La realidad o el sueño de las cosas, o el tiempo que nos toca vivir y el tiempo que quisiéramos hacerlo.



Cuando el siglo XIX comenzara a vivir luego de las belicosas campañas de Napoleón, la sociedad europea de entonces miraría por primera vez la cara de la realidad más desolada de la vida humana. La revolución del año 1848 fue el final de un pseudo-liberalismo que no supo satisfacer las necesidades de los seres humanos. El Romanticismo había pasado y el Realismo iniciaba, balbuceante, una nueva forma de comunicar las cosas de la dura sociedad industrial que evolucionaba hacia el caos humano más impredecible. Unos seres humanos que, desamparados y sin asideros espirituales o sociales, tratarían de adaptarse a una nueva realidad para no perecer, desubicados, en su gran avance. No hubo elección por entonces y la sociedad de mediados del siglo XIX se iría deshumanizando cada vez más a la sombra de una nebulosa industrial que acabaría condicionando la vida y la esperanza de los hombres. Unos creadores artísticos surgieron, poetas y pintores que trataron de hacer ver la terrible calamidad de una sociedad industrializada que acabaría ganando la batalla de la vida. El poeta francés Alphonse de Lamartine (1790-1869) empezaría creyendo que la política podía servir para mejorar la vida de los seres humanos. Luego de dedicarse a Francia como diputado, en el revolucionario año de 1848 llegará incluso a ser ministro del gobierno provisional nombrado a la caída del régimen de Luis Felipe de Orleans.

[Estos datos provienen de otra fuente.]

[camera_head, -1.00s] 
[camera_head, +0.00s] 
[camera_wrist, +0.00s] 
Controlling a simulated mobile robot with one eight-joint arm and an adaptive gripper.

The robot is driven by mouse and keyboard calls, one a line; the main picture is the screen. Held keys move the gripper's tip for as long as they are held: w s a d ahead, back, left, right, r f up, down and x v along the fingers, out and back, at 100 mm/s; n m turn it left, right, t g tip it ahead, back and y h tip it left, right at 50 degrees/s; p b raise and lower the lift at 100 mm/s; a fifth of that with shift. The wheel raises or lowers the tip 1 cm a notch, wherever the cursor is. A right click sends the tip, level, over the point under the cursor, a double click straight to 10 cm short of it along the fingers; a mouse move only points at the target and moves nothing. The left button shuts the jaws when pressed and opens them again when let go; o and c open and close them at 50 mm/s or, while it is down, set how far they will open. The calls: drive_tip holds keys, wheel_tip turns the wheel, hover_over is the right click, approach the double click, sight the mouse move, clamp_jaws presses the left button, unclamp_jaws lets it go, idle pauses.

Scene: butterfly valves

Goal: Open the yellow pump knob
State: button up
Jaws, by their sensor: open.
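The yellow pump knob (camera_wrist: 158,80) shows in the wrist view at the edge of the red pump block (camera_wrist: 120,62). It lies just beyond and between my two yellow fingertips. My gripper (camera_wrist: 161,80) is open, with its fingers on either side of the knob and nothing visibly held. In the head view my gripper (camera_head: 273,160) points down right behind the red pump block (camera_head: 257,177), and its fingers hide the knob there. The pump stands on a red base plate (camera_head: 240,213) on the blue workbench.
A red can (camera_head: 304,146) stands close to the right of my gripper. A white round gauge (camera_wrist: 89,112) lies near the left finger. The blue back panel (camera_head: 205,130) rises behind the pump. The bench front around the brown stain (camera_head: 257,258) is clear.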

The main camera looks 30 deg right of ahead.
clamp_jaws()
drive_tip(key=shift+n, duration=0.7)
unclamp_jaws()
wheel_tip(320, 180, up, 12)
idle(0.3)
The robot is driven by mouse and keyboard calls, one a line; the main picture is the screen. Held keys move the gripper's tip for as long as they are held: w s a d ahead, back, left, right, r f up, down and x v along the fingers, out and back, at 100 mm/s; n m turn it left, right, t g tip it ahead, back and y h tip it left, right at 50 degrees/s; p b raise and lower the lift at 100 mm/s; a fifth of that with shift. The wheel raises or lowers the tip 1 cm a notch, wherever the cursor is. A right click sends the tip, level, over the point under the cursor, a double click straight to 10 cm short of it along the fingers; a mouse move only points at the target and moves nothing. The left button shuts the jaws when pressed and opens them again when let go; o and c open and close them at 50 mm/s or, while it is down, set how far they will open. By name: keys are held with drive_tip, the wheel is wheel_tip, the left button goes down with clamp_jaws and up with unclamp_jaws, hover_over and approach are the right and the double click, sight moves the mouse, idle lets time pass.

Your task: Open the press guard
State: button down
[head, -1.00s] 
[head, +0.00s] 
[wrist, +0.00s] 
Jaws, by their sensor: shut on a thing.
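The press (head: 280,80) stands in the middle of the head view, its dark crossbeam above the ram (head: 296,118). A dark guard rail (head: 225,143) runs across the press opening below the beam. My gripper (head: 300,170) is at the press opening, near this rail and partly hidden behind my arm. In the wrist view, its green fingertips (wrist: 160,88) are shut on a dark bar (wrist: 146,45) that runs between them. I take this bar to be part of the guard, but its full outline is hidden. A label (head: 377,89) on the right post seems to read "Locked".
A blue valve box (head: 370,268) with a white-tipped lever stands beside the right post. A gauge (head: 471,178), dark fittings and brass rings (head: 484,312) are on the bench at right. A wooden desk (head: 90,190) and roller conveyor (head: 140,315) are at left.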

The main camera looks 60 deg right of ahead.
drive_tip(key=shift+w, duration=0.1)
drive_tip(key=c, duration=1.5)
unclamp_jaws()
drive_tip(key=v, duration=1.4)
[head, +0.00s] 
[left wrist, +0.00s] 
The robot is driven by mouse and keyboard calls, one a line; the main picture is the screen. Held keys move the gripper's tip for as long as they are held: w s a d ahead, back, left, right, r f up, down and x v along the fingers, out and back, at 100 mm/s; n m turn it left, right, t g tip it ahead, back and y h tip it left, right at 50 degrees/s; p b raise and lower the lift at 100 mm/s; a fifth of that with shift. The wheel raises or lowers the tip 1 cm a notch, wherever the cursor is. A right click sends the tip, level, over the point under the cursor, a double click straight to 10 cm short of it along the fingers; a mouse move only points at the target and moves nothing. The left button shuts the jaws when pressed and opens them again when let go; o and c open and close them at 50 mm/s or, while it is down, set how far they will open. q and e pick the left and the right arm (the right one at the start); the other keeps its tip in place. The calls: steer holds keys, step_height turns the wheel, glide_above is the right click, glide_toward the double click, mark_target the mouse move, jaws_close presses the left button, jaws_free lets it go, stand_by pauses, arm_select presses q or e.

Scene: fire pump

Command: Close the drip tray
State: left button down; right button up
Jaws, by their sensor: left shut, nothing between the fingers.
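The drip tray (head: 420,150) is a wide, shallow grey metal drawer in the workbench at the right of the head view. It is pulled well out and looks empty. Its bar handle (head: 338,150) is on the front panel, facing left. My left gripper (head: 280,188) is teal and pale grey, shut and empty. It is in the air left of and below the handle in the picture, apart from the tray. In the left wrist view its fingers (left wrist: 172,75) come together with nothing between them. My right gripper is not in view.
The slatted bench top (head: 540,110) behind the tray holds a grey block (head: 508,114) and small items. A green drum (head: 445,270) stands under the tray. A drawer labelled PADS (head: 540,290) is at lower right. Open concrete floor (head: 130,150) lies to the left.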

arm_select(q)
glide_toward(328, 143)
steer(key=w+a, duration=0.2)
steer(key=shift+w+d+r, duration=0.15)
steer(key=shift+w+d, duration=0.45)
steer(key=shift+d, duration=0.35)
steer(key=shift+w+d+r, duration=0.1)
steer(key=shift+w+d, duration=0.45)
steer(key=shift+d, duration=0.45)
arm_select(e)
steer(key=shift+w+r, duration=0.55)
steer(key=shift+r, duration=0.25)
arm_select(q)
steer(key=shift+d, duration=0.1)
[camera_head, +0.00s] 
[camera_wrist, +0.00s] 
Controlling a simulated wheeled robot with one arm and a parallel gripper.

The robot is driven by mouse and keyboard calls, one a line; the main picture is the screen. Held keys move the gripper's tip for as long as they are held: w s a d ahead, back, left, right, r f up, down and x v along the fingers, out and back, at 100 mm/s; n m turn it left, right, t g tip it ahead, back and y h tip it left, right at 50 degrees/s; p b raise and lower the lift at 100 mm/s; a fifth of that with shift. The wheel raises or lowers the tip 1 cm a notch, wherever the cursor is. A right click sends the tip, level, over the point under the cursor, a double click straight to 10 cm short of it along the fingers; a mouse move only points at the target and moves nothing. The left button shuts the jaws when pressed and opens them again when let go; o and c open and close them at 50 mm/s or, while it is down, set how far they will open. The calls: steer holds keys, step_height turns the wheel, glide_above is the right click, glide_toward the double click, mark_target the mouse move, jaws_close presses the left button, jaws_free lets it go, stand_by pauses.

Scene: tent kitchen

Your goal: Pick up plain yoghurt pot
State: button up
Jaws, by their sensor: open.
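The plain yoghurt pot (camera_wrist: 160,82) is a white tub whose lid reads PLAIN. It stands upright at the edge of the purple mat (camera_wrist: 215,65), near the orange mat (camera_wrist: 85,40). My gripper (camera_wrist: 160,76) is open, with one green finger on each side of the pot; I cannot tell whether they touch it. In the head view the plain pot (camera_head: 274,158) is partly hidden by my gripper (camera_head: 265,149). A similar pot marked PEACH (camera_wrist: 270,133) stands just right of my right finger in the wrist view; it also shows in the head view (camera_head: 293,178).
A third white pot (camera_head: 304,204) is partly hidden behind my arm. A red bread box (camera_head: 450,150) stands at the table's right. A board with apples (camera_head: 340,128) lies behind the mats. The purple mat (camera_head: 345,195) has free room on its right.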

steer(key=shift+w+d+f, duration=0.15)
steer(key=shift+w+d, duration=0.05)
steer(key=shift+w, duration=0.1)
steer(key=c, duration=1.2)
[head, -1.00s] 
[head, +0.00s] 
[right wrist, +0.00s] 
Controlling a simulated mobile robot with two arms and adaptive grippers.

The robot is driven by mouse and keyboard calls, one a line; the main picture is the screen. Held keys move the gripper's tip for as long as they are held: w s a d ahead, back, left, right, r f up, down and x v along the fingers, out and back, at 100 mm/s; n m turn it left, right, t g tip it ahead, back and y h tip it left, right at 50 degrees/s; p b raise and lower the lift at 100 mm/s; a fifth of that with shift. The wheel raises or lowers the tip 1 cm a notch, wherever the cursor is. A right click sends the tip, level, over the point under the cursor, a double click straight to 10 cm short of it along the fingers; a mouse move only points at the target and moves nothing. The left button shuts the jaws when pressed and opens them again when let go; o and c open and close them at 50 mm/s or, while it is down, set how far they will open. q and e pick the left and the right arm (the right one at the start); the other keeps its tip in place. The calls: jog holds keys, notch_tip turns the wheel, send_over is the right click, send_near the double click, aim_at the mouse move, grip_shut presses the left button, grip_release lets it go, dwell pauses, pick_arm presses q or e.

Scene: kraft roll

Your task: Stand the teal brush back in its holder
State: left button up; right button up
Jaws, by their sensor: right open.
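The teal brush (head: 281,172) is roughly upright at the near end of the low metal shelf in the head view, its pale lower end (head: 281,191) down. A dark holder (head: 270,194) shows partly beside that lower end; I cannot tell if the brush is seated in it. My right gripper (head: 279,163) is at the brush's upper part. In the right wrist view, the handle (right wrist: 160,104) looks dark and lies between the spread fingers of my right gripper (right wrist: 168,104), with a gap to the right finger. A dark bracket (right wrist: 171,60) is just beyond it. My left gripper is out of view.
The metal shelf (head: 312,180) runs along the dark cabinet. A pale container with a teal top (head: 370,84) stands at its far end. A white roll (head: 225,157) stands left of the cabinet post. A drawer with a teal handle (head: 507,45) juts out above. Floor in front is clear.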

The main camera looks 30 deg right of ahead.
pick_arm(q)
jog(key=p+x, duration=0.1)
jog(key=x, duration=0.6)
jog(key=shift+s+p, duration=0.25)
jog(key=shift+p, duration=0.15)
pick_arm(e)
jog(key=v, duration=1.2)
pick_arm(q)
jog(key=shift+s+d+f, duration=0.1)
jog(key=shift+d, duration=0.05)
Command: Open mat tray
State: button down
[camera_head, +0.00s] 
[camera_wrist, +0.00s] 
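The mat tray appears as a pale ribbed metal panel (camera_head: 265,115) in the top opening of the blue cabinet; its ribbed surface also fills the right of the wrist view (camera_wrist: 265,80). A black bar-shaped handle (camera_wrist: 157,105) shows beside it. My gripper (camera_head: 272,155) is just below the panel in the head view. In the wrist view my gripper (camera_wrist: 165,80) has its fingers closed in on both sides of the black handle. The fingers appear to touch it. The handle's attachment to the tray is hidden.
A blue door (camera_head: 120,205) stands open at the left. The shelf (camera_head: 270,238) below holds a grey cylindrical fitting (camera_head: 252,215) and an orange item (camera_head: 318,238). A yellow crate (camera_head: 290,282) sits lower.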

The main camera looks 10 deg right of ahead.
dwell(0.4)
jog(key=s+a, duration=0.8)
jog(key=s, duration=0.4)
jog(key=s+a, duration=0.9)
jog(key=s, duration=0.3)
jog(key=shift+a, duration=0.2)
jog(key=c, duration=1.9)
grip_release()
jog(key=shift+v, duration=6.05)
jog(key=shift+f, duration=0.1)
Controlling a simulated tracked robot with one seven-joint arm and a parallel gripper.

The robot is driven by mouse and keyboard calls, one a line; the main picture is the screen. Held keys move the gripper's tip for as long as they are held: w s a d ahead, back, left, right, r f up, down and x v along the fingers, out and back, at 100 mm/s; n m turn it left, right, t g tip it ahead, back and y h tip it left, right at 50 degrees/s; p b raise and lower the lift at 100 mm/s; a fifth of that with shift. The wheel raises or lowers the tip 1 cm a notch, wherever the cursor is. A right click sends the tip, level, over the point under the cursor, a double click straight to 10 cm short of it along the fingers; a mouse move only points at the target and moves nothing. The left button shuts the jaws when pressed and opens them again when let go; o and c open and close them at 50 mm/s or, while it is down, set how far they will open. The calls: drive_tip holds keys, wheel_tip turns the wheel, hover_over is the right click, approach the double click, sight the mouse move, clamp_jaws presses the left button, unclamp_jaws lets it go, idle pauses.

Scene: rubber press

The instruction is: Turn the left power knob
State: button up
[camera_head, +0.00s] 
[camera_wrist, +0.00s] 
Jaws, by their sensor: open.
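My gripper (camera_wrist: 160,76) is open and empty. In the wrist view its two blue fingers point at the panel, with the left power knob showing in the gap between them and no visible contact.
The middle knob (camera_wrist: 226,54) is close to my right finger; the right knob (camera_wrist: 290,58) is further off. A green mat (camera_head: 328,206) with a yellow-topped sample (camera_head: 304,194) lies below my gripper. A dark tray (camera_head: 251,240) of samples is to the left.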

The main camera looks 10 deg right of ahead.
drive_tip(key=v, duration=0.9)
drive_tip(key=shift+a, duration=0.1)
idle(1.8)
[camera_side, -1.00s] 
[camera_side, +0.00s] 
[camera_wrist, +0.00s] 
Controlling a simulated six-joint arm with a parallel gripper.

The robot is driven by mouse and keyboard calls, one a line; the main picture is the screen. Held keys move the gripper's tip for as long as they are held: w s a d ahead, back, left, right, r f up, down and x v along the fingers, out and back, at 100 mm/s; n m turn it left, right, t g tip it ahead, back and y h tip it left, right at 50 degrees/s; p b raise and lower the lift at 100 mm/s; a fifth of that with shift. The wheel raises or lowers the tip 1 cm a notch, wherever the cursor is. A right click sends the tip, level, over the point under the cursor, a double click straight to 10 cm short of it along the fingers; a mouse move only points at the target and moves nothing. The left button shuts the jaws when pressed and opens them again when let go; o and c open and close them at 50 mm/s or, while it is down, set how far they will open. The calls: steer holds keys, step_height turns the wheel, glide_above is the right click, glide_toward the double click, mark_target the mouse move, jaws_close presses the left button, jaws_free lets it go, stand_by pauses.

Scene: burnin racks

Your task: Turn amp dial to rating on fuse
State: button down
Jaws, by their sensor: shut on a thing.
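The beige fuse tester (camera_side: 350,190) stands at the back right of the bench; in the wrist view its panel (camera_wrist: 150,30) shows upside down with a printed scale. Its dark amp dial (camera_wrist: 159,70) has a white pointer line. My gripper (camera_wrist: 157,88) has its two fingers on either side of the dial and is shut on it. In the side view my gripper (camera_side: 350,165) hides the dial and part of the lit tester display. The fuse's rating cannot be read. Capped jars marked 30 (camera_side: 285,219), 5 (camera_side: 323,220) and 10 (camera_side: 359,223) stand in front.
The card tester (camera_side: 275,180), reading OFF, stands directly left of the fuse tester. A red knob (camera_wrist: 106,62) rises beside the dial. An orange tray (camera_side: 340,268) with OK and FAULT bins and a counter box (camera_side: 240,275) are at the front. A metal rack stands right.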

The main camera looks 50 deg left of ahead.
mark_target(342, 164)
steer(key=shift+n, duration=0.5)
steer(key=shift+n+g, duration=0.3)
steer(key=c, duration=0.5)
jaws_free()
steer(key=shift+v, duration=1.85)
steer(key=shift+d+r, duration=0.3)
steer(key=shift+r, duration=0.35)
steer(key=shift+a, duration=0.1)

Trataría de mejorar las cosas así como de llevar algo de poesía y entusiasmo a la nueva gestión política francesa. Pero, inútilmente. Cuando se presentase a presidente de la república francesa a finales de aquel año fue derrotado por otro candidato diferente. Abandonaría entonces toda actividad pública y se dedicaría únicamente a escribir elegíacos versos líricos hasta el final de su vida bohemia. Escribiría entonces su poema El Lago, unos versos melancólicos con los que trataría de expresar la desconsolada forma que tenemos los seres humanos cuando tratamos de conciliar el tiempo que anhelaremos con el tiempo que realmente vivimos. Uno de los versos de aquel poema tan desalentador de Lamartine dice así:

Tiempo no vueles más. Que las olas propicias
interrumpan su curso.
¡Oh, dejadnos gozar de las breves delicias
de este día tan bello!
Todos los desdichados aquí abajo os imploran:
sed para ellos muy raudas.
Con los días quitadles el mal que les consume;
olvidad al feliz.
Mas en vano yo pido unos instantes más,
ya que el tiempo me huye.
A esta noche repito: "Sé más lenta", y la aurora
ya disipa la noche.
¡Oh, sí, amémonos, pues, y gozemos del tiempo
fugitivo, de prisa!
Para el hombre no hay puerto, no hay orillas del tiempo,
fluye mientras pasamos.

(El Lago, del poeta francés Alphonse de Lamartine, 1840.)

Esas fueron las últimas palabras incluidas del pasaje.